RECORD EXTRACTS
┌──
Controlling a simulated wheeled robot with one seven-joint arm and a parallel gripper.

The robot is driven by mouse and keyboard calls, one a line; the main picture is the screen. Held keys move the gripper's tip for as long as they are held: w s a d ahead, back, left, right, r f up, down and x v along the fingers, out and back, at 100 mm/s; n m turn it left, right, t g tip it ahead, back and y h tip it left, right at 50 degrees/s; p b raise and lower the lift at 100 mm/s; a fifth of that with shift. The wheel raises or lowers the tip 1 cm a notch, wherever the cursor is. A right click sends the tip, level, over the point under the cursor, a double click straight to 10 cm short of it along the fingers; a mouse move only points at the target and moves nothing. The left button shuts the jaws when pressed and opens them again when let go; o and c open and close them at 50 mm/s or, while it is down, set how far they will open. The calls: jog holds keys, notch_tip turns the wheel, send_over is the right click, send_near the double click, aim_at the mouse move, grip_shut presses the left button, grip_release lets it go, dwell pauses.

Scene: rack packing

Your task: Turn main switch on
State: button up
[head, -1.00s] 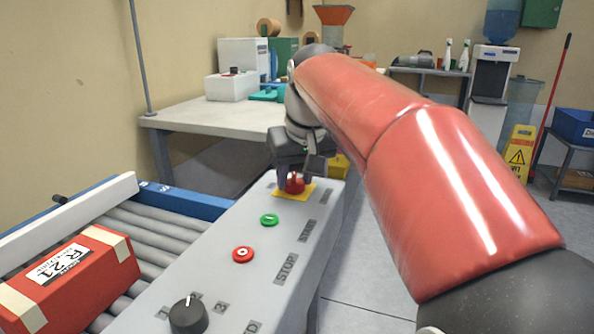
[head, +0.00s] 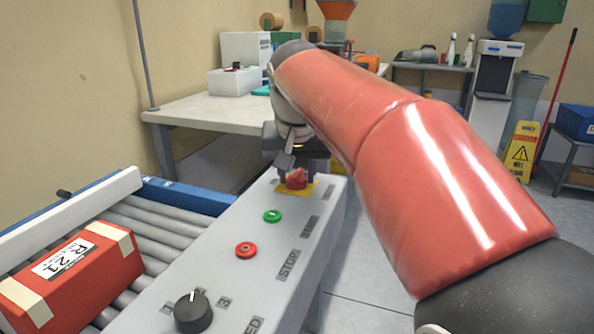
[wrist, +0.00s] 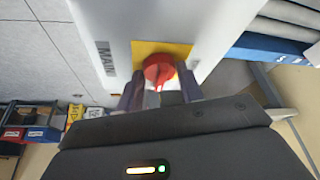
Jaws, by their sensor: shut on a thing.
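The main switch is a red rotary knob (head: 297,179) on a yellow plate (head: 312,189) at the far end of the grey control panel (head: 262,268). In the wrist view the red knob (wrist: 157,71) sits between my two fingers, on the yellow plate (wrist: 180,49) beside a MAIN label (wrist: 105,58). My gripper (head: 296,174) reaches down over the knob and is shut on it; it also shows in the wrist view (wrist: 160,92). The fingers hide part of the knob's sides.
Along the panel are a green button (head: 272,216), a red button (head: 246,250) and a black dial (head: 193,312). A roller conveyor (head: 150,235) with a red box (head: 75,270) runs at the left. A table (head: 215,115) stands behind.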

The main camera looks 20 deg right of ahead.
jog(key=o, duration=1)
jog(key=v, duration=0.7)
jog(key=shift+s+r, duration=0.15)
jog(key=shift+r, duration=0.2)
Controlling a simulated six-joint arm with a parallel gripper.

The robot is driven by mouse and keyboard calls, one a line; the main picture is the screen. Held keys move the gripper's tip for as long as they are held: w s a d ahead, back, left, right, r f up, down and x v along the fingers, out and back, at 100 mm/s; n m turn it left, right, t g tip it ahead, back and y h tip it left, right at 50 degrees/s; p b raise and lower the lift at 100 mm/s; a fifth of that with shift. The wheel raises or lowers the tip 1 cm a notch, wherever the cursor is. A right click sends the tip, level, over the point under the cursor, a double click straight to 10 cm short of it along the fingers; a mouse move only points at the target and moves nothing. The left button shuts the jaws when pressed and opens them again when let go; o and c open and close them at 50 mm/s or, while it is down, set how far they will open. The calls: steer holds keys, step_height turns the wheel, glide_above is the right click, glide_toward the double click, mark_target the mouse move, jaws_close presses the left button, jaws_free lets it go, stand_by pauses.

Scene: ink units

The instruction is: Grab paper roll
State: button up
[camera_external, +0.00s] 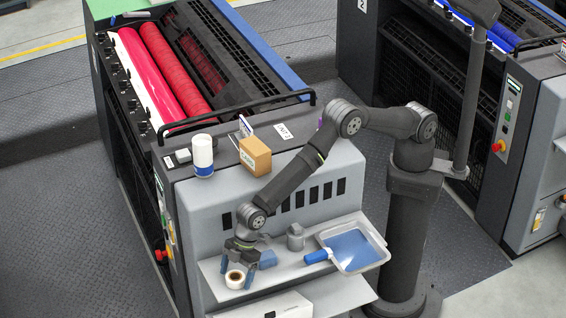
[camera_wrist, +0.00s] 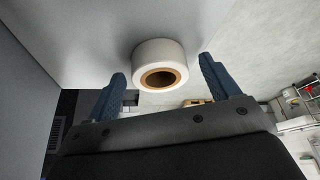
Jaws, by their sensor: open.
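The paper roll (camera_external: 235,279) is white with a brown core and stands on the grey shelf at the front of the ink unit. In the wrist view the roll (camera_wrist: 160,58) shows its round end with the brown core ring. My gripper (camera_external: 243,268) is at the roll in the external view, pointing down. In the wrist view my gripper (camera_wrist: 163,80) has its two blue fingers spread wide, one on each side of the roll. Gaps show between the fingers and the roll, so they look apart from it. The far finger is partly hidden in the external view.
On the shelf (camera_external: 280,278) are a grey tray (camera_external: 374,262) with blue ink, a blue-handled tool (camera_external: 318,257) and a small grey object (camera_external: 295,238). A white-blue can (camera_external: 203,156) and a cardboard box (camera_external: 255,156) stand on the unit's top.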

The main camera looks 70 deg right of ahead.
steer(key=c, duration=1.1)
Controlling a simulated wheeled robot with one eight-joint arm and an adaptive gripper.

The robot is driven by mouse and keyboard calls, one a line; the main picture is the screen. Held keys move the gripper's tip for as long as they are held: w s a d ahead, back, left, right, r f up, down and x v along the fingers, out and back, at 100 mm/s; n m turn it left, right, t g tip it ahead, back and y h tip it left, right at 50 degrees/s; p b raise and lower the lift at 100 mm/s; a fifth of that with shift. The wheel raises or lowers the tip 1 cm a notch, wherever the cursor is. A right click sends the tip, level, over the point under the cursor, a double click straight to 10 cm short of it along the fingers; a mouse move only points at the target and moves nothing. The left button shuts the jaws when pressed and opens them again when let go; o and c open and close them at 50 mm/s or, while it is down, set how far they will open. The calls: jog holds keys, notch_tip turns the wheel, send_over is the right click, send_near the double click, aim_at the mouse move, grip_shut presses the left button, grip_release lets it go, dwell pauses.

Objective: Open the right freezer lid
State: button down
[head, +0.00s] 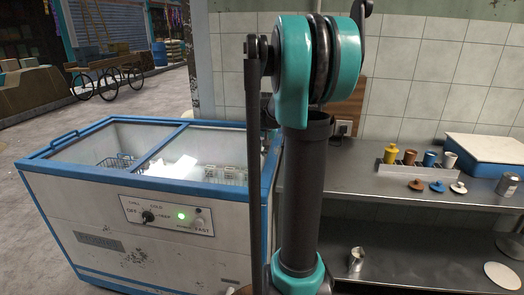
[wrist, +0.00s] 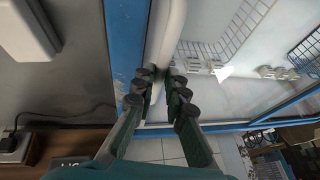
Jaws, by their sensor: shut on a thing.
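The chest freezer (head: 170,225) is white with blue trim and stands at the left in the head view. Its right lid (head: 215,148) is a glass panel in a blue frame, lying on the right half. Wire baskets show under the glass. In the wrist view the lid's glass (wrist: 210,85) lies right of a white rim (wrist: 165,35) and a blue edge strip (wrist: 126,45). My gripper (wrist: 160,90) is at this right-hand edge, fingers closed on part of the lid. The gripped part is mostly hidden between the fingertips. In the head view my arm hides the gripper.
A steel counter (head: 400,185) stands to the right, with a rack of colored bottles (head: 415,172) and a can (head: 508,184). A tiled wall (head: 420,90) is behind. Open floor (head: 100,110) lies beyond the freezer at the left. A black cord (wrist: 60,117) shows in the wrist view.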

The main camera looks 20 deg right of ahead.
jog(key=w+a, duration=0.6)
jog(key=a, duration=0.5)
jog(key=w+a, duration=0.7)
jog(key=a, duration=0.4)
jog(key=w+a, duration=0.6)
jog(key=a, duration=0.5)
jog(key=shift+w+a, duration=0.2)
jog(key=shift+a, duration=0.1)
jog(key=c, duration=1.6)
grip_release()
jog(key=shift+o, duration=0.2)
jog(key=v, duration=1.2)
└──
EXERCISE REQUIREMENTS
Reproduce all of the material above word for word. Omit the pictures.

RESPONSE TO THIS TASK
Controlling a simulated wheeled robot with one seven-joint arm and a parallel gripper.

The robot is driven by mouse and keyboard calls, one a line; the main picture is the screen. Held keys move the gripper's tip for as long as they are held: w s a d ahead, back, left, right, r f up, down and x v along the fingers, out and back, at 100 mm/s; n m turn it left, right, t g tip it ahead, back and y h tip it left, right at 50 degrees/s; p b raise and lower the lift at 100 mm/s; a fifth of that with shift. The wheel raises or lowers the tip 1 cm a notch, wherever the cursor is. A right click sends the tip, level, over the point under the cursor, a double click straight to 10 cm short of it along the fingers; a mouse move only points at the target and moves nothing. The left button shuts the jaws when pressed and opens them again when let go; o and c open and close them at 50 mm/s or, while it is down, set how far they will open. The calls: jog holds keys, notch_tip turns the wheel, send_over is the right click, send_near the double click, aim_at the mouse move, grip_shut presses the left button, grip_release lets it go, dwell pauses.

Scene: rack packing

Your task: Turn main switch on
State: button up
[head, -1.00s] 
[head, +0.00s] 
[wrist, +0.00s] 
Jaws, by their sensor: shut on a thing.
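The main switch is a red rotary knob (head: 297,179) on a yellow plate (head: 312,189) at the far end of the grey control panel (head: 262,268). In the wrist view the red knob (wrist: 157,71) sits between my two fingers, on the yellow plate (wrist: 180,49) beside a MAIN label (wrist: 105,58). My gripper (head: 296,174) reaches down over the knob and is shut on it; it also shows in the wrist view (wrist: 160,92). The fingers hide part of the knob's sides.
Along the panel are a green button (head: 272,216), a red button (head: 246,250) and a black dial (head: 193,312). A roller conveyor (head: 150,235) with a red box (head: 75,270) runs at the left. A table (head: 215,115) stands behind.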

The main camera looks 20 deg right of ahead.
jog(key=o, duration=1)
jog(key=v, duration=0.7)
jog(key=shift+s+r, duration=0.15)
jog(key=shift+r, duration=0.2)
Controlling a simulated six-joint arm with a parallel gripper.

The robot is driven by mouse and keyboard calls, one a line; the main picture is the screen. Held keys move the gripper's tip for as long as they are held: w s a d ahead, back, left, right, r f up, down and x v along the fingers, out and back, at 100 mm/s; n m turn it left, right, t g tip it ahead, back and y h tip it left, right at 50 degrees/s; p b raise and lower the lift at 100 mm/s; a fifth of that with shift. The wheel raises or lowers the tip 1 cm a notch, wherever the cursor is. A right click sends the tip, level, over the point under the cursor, a double click straight to 10 cm short of it along the fingers; a mouse move only points at the target and moves nothing. The left button shuts the jaws when pressed and opens them again when let go; o and c open and close them at 50 mm/s or, while it is down, set how far they will open. The calls: steer holds keys, step_height turns the wheel, glide_above is the right click, glide_toward the double click, mark_target the mouse move, jaws_close presses the left button, jaws_free lets it go, stand_by pauses.

Scene: ink units

The instruction is: Grab paper roll
State: button up
[camera_external, +0.00s] 
[camera_wrist, +0.00s] 
Jaws, by their sensor: open.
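The paper roll (camera_external: 235,279) is white with a brown core and stands on the grey shelf at the front of the ink unit. In the wrist view the roll (camera_wrist: 160,58) shows its round end with the brown core ring. My gripper (camera_external: 243,268) is at the roll in the external view, pointing down. In the wrist view my gripper (camera_wrist: 163,80) has its two blue fingers spread wide, one on each side of the roll. Gaps show between the fingers and the roll, so they look apart from it. The far finger is partly hidden in the external view.
On the shelf (camera_external: 280,278) are a grey tray (camera_external: 374,262) with blue ink, a blue-handled tool (camera_external: 318,257) and a small grey object (camera_external: 295,238). A white-blue can (camera_external: 203,156) and a cardboard box (camera_external: 255,156) stand on the unit's top.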

The main camera looks 70 deg right of ahead.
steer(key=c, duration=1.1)
Controlling a simulated wheeled robot with one eight-joint arm and an adaptive gripper.

The robot is driven by mouse and keyboard calls, one a line; the main picture is the screen. Held keys move the gripper's tip for as long as they are held: w s a d ahead, back, left, right, r f up, down and x v along the fingers, out and back, at 100 mm/s; n m turn it left, right, t g tip it ahead, back and y h tip it left, right at 50 degrees/s; p b raise and lower the lift at 100 mm/s; a fifth of that with shift. The wheel raises or lowers the tip 1 cm a notch, wherever the cursor is. A right click sends the tip, level, over the point under the cursor, a double click straight to 10 cm short of it along the fingers; a mouse move only points at the target and moves nothing. The left button shuts the jaws when pressed and opens them again when let go; o and c open and close them at 50 mm/s or, while it is down, set how far they will open. The calls: jog holds keys, notch_tip turns the wheel, send_over is the right click, send_near the double click, aim_at the mouse move, grip_shut presses the left button, grip_release lets it go, dwell pauses.

Objective: Open the right freezer lid
State: button down
[head, +0.00s] 
[wrist, +0.00s] 
Jaws, by their sensor: shut on a thing.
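The chest freezer (head: 170,225) is white with blue trim and stands at the left in the head view. Its right lid (head: 215,148) is a glass panel in a blue frame, lying on the right half. Wire baskets show under the glass. In the wrist view the lid's glass (wrist: 210,85) lies right of a white rim (wrist: 165,35) and a blue edge strip (wrist: 126,45). My gripper (wrist: 160,90) is at this right-hand edge, fingers closed on part of the lid. The gripped part is mostly hidden between the fingertips. In the head view my arm hides the gripper.
A steel counter (head: 400,185) stands to the right, with a rack of colored bottles (head: 415,172) and a can (head: 508,184). A tiled wall (head: 420,90) is behind. Open floor (head: 100,110) lies beyond the freezer at the left. A black cord (wrist: 60,117) shows in the wrist view.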

The main camera looks 20 deg right of ahead.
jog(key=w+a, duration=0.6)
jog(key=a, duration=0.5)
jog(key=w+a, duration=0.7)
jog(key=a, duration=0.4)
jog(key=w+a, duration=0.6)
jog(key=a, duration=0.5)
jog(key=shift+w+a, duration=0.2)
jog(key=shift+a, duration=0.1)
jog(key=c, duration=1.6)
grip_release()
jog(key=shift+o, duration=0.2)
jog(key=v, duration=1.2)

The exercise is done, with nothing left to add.